The "ReleaseNote40alpha" page has been changed by RobertMuir:
http://wiki.apache.org/lucene-java/ReleaseNote40alpha

Comment:
first stab at a template for 4.0 alpha release notes: please help, but lets keep it concise

New page:
{{{
MMM???? 2012, Apache Luceneā€š 4.0-alpha available
The Lucene PMC is pleased to announce the release of Apache Lucene 4.0-alpha

Apache Lucene is a high-performance, full-featured text search engine
library written entirely in Java. It is a technology suitable for nearly
any application that requires full-text search, especially cross-platform.

This release contains numerous bug fixes, optimizations, and
improvements, some of which are highlighted below.  The release
is available for immediate download at:
   http://lucene.apache.org/core/mirrors-core-latest-redir.html (see note below).

See the CHANGES.txt file included with the release for a full list of
details.

Lucene 4.0-alpha Release Highlights:

 * The APIs for accessing terms, postings lists, stored fields, term vectors, etc 
   are pluggable via the Codec api. You can select from the provided 
   implementations or customize the index format with your own Codec to meet your needs.

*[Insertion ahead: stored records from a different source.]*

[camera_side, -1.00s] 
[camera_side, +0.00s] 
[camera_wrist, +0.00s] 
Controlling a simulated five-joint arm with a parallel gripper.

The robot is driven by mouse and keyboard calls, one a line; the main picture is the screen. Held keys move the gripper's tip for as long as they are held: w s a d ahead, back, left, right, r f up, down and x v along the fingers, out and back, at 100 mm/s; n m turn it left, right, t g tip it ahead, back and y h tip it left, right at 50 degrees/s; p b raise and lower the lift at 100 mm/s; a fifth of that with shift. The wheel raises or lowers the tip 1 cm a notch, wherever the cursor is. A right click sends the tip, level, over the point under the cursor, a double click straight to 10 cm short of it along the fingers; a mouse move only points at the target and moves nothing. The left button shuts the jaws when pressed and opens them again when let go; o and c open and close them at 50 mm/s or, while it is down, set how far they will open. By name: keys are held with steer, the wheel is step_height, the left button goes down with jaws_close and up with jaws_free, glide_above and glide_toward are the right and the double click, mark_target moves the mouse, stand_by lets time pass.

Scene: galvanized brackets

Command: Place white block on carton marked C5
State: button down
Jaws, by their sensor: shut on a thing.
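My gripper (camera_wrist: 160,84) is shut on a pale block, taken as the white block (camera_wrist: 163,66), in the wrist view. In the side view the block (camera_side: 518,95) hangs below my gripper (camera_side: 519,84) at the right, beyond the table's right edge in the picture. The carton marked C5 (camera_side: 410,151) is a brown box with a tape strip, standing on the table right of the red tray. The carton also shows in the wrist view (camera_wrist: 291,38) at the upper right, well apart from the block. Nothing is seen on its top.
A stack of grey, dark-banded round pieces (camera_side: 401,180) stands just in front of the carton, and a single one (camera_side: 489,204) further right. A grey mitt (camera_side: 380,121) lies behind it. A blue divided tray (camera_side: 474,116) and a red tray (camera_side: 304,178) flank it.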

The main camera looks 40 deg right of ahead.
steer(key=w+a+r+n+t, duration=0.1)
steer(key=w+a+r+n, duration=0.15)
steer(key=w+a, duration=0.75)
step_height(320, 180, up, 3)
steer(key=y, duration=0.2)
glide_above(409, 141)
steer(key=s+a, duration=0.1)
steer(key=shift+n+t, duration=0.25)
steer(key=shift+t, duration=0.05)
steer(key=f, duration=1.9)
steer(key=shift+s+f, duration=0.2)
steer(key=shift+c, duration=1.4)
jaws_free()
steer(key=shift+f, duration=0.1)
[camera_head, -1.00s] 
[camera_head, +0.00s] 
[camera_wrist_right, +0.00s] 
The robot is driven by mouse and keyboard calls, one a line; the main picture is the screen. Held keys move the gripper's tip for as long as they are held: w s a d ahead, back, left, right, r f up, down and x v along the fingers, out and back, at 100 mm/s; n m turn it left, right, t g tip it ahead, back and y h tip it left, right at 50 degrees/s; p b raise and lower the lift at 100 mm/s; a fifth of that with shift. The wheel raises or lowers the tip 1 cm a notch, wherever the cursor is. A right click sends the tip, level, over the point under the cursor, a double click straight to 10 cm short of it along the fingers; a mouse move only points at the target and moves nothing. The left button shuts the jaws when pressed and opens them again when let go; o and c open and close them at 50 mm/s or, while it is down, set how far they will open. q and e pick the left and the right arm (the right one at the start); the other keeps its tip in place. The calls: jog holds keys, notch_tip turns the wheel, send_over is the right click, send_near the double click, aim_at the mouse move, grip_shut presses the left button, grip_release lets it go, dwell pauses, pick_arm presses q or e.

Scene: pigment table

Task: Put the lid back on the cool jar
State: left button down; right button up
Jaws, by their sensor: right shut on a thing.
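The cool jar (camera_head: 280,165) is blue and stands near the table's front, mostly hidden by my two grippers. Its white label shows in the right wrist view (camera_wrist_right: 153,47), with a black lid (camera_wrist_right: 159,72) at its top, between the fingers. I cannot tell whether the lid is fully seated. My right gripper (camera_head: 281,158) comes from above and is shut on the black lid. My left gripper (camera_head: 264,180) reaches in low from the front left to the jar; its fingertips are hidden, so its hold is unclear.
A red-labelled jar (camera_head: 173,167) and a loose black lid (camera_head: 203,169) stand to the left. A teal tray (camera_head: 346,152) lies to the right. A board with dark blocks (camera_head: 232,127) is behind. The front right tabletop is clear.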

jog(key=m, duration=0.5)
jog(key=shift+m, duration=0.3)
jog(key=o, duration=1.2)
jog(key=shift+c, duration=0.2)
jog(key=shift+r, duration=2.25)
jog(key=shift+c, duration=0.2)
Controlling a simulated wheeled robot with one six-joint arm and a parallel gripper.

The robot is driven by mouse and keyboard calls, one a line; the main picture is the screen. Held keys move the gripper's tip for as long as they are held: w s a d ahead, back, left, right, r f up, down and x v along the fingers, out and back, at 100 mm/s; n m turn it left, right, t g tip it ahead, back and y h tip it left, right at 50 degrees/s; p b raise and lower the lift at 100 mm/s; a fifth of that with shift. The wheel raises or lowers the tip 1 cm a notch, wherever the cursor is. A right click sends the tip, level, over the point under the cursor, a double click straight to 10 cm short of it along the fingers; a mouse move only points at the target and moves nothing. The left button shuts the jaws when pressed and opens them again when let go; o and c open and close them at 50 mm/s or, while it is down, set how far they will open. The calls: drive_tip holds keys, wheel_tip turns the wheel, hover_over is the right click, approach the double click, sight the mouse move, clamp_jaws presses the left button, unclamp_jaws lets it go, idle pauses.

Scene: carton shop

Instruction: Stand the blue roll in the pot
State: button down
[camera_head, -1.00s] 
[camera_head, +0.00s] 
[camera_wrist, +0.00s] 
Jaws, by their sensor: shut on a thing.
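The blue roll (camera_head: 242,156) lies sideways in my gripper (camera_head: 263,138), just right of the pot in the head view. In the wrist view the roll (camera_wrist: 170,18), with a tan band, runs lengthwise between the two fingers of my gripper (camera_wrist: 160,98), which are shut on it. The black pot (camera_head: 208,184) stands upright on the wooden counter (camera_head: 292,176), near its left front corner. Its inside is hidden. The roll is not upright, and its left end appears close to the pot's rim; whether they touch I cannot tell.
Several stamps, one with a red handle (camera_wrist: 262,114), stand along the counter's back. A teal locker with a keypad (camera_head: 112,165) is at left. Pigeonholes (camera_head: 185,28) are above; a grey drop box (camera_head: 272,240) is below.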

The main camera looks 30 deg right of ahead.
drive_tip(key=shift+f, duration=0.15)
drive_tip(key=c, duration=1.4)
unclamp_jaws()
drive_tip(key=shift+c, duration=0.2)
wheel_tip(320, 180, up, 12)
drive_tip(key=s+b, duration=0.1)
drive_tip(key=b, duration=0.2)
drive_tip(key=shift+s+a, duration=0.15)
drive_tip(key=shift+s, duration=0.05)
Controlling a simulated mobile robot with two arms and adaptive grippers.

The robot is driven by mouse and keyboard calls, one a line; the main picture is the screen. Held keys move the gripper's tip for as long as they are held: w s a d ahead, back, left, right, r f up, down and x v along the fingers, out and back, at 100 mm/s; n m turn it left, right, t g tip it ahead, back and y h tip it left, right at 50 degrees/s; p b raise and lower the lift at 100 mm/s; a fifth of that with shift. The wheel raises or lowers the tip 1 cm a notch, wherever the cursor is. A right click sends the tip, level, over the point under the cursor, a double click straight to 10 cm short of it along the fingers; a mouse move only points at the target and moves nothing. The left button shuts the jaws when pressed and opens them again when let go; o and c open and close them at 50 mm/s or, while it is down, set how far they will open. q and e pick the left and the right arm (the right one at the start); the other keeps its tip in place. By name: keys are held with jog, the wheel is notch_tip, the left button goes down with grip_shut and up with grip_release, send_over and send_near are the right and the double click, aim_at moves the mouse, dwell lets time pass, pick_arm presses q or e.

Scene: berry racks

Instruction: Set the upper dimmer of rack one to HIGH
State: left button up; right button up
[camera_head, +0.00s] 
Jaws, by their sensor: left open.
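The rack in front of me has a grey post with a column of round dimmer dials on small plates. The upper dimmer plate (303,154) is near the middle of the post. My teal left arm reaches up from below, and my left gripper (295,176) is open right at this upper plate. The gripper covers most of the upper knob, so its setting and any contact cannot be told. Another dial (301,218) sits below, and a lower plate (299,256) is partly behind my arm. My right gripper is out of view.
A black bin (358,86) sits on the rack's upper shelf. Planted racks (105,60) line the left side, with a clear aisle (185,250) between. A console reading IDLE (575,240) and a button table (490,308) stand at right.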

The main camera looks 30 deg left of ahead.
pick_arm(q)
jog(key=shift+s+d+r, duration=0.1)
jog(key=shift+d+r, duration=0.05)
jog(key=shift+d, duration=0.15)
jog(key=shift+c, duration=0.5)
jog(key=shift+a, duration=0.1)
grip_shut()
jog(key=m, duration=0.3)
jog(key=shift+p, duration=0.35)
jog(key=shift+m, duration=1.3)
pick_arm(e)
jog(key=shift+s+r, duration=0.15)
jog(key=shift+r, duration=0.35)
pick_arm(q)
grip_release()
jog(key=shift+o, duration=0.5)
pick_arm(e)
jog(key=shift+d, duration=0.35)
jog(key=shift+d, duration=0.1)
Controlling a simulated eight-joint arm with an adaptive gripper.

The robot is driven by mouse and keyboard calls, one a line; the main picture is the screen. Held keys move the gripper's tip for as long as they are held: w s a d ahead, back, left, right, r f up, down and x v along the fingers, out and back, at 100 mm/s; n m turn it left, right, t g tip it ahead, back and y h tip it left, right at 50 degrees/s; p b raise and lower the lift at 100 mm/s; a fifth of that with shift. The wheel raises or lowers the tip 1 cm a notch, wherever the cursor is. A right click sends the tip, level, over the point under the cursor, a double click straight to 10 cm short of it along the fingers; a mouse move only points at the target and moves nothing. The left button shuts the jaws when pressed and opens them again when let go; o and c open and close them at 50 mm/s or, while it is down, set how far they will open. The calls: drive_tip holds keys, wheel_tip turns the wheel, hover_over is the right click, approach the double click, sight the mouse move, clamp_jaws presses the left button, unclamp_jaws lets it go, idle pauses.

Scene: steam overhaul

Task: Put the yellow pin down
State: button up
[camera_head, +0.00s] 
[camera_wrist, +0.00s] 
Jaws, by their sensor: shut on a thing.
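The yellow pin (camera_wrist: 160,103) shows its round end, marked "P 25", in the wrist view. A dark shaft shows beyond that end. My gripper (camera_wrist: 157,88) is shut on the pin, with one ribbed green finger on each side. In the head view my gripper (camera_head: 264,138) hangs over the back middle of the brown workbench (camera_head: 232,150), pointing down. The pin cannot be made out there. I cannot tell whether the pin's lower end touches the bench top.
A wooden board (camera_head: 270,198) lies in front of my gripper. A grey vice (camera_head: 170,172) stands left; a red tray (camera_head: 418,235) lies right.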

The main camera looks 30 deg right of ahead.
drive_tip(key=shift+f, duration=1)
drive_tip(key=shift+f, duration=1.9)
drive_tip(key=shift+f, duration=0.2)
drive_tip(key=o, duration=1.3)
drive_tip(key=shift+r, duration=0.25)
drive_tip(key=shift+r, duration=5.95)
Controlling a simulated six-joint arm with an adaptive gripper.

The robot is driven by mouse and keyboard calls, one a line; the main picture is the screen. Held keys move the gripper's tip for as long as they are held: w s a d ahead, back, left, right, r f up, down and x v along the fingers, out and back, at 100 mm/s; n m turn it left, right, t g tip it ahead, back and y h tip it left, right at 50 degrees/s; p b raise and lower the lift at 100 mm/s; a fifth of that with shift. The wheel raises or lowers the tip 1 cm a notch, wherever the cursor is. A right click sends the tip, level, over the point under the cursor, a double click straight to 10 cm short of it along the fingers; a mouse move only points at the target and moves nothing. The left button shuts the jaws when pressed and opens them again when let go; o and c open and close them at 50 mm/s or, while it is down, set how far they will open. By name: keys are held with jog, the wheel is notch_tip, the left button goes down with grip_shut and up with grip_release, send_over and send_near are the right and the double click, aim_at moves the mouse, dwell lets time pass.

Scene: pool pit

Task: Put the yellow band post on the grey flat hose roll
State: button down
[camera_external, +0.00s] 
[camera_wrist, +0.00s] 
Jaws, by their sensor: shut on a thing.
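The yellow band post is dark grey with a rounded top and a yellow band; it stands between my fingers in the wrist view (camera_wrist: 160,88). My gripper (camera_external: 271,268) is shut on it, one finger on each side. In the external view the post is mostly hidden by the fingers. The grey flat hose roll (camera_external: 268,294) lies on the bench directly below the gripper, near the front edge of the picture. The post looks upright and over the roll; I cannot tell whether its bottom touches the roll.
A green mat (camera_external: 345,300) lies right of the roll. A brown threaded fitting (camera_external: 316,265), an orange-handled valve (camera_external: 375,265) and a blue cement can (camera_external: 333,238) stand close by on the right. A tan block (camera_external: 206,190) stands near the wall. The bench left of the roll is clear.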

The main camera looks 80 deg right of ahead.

 * Similarity has been decoupled from the vector space model (TF/IDF). Additional models
   such as BM25, Divergence from Randomness, Language Models, and Information-based models
   are provided.

 * Added support for per-document values (DocValues). DocValues can be used for custom 
   scoring factors (accessible via Similarity), for pre-sorted Sort values, and more.

 * When indexing via multiple threads, each IndexWriter thread now flushes its own segment
   to disk concurrently.

 * Per-document normalization factors ("norms") are no longer limited to a single byte.
   Similarity implementations can use any DocValues type to store norms. 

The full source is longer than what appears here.